On Thu, Mar 03, 2011 at 11:29:54AM -0800, Mingming Cao wrote:
> While running ext4 testing on multiple core, we found there are per
> cpu ext4-dio-unwritten threads processing conversion from unwritten
> extents to written for IOs completed from async direct IO patch.
> Per filesystem is enough, we don't need per cpu threads to work on
> conversion.
> 
> Signed-off-by: Mingming Cao <cmm@us.ibm.com>

Eric, would you be able to do a very quick sanity check on your
48-core machine?  I can definitely see how having a huge number of
threads per file system could be problematic, especially on a system
with 32 or 64 ext4 file systems.  I'm curious though if we'll end up
taking a performance hit on direct I/O workloads.

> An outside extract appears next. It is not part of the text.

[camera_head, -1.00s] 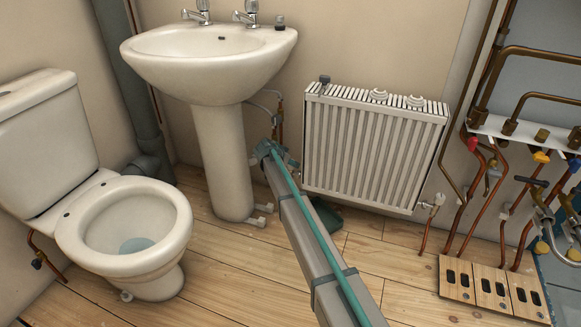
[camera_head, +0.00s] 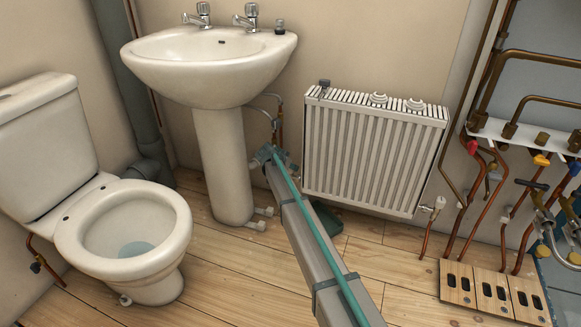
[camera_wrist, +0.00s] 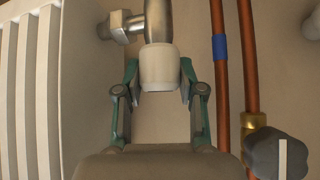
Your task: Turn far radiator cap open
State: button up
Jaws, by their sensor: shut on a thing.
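The white radiator (camera_head: 375,150) hangs on the back wall. In the wrist view, my gripper (camera_wrist: 160,82) has its two green fingers shut around the sides of a white cap (camera_wrist: 159,66). The cap sits on a metal valve fitting (camera_wrist: 158,22) beside the radiator's edge. In the head view, my gripper (camera_head: 268,156) is at the radiator's lower left corner and hides this cap. Another white valve cap (camera_head: 439,201) shows at the radiator's lower right corner, apart from my gripper.
The sink pedestal (camera_head: 222,165) stands close to the left of my gripper. In the wrist view, two copper pipes (camera_wrist: 219,60) run to the right of the cap, with a dark grey knob (camera_wrist: 276,153) at lower right. Brass pipework (camera_head: 490,160) fills the right side. The toilet (camera_head: 125,225) is at left.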

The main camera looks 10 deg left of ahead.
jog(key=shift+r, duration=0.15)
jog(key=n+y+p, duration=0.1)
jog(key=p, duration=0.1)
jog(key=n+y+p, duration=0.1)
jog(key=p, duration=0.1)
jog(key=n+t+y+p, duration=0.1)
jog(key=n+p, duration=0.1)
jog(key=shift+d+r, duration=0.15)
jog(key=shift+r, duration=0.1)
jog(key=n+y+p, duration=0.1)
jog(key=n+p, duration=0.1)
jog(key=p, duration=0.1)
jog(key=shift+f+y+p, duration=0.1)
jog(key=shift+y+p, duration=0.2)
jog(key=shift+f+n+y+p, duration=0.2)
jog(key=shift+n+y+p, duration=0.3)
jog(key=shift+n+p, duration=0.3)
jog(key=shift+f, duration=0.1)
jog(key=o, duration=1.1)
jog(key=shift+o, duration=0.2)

If I remember correctly we currently have large file create with DIO
turned off, right?  Would it be possible to do a large file create
with DIO enabled, and do a quick run both with and without this patch?

In the future it would also be interesting to see how we are doing
versus other file systems using a DIO workload.  This is a probably
another area where I suspect some lockstat and oprofile runs may give
us opportunities for further optimization.

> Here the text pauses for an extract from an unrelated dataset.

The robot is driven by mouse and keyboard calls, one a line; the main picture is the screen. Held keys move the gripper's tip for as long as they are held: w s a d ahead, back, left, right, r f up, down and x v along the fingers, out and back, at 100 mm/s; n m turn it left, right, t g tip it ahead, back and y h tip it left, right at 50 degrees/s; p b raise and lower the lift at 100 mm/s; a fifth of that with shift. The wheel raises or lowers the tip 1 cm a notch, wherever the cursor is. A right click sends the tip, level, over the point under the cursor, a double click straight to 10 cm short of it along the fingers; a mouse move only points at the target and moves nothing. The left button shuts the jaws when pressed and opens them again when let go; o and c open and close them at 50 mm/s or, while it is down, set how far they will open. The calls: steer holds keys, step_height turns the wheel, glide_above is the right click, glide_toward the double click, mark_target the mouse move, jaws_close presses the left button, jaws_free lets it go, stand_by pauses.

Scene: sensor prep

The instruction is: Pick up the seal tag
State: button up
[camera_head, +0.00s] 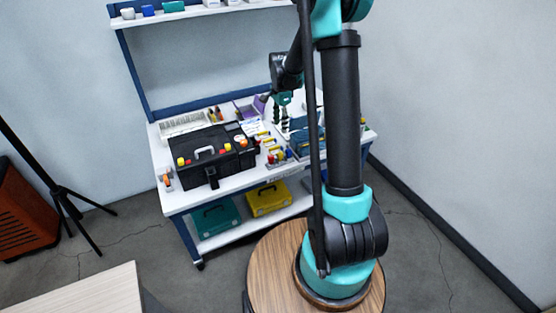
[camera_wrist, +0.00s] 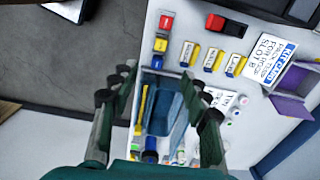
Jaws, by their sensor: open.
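I cannot tell for certain which item is the seal tag. The bin holds a yellow stick-like tool (camera_wrist: 142,104) and other small items. In the head view my gripper (camera_head: 283,112) is over the bench's right part, its fingers small and hard to make out.
Several yellow-and-white blocks (camera_wrist: 211,59), a red-and-black piece (camera_wrist: 226,25), a printed card (camera_wrist: 270,62) and a purple bin (camera_wrist: 290,105) lie to the right in the wrist view. A black case (camera_head: 210,163) stands on the workbench (camera_head: 235,182). A shelf (camera_head: 190,14) runs above.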

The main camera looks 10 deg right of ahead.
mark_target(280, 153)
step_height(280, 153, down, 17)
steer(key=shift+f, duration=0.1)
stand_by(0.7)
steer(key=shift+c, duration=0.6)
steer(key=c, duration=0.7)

       	     	  	  	      - Ted
--
To unsubscribe from this list: send the line "unsubscribe linux-ext4" in
the body of a message to majordomo@vger.kernel.org
More majordomo info at  http://vger.kernel.org/majordomo-info.html
Eric Whitney - March 7, 2011, 3:47 p.m.
On 03/05/2011 12:46 PM, Ted Ts'o wrote:
> On Thu, Mar 03, 2011 at 11:29:54AM -0800, Mingming Cao wrote:
>> While running ext4 testing on multiple core, we found there are per
>> cpu ext4-dio-unwritten threads processing conversion from unwritten
>> extents to written for IOs completed from async direct IO patch.
>> Per filesystem is enough, we don't need per cpu threads to work on
>> conversion.
>>
>> Signed-off-by: Mingming Cao<cmm@us.ibm.com>
>
> Eric, would you be able to do a very quick sanity check on your
> 48-core machine?  I can definitely see how having a huge number of
> threads per file system could be problematic, especially on a system
> with 32 or 64 ext4 file systems.  I'm curious though if we'll end up
> taking a performance hit on direct I/O workloads.
>

Hi Ted:

Sure, I can do that - I'll queue it up once I'm done with the "for .39" 
patch measurements.

> If I remember correctly we currently have large file create with DIO
> turned off, right?  Would it be possible to do a large file create
> with DIO enabled, and do a quick run both with and without this patch?

That's right, we're not measuring DIO right now.  I think I've got 
enough hardware to run a filesystem per core (or more), and I think it 
should be straightforward to write a modified ffsb profile to run (say) 
48 filesystems in parallel.

>
> In the future it would also be interesting to see how we are doing
> versus other file systems using a DIO workload.  This is a probably
> another area where I suspect some lockstat and oprofile runs may give
> us opportunities for further optimization.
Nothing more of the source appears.